• Exercise
Find the line containing "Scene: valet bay" and copy it exactly, along with every line after it up to and including the line containing "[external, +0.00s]". Copy nothing else.

--------------------

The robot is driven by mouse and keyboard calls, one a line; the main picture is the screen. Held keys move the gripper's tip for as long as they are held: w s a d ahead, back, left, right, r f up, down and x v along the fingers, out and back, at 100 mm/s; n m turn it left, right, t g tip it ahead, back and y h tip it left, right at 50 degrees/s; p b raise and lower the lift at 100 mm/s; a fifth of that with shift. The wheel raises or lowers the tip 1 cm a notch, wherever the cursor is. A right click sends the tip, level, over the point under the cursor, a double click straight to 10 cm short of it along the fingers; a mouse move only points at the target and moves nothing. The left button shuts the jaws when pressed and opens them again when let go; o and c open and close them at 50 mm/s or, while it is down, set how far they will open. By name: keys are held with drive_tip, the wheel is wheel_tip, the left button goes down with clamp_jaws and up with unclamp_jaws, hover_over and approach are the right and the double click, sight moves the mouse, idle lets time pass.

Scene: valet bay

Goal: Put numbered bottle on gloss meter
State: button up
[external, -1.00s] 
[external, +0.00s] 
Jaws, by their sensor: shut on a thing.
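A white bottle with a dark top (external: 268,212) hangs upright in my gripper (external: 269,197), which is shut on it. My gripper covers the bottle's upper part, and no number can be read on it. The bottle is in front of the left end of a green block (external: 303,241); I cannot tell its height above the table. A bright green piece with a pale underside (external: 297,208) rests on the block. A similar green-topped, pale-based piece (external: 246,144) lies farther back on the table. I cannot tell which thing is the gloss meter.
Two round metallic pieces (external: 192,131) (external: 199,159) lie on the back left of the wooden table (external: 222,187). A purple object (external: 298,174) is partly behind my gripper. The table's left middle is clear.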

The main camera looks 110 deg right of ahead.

--------------------

• Expected answer
Scene: valet bay

Goal: Put numbered bottle on gloss meter
State: button up
[external, -1.00s] 
[external, +0.00s] 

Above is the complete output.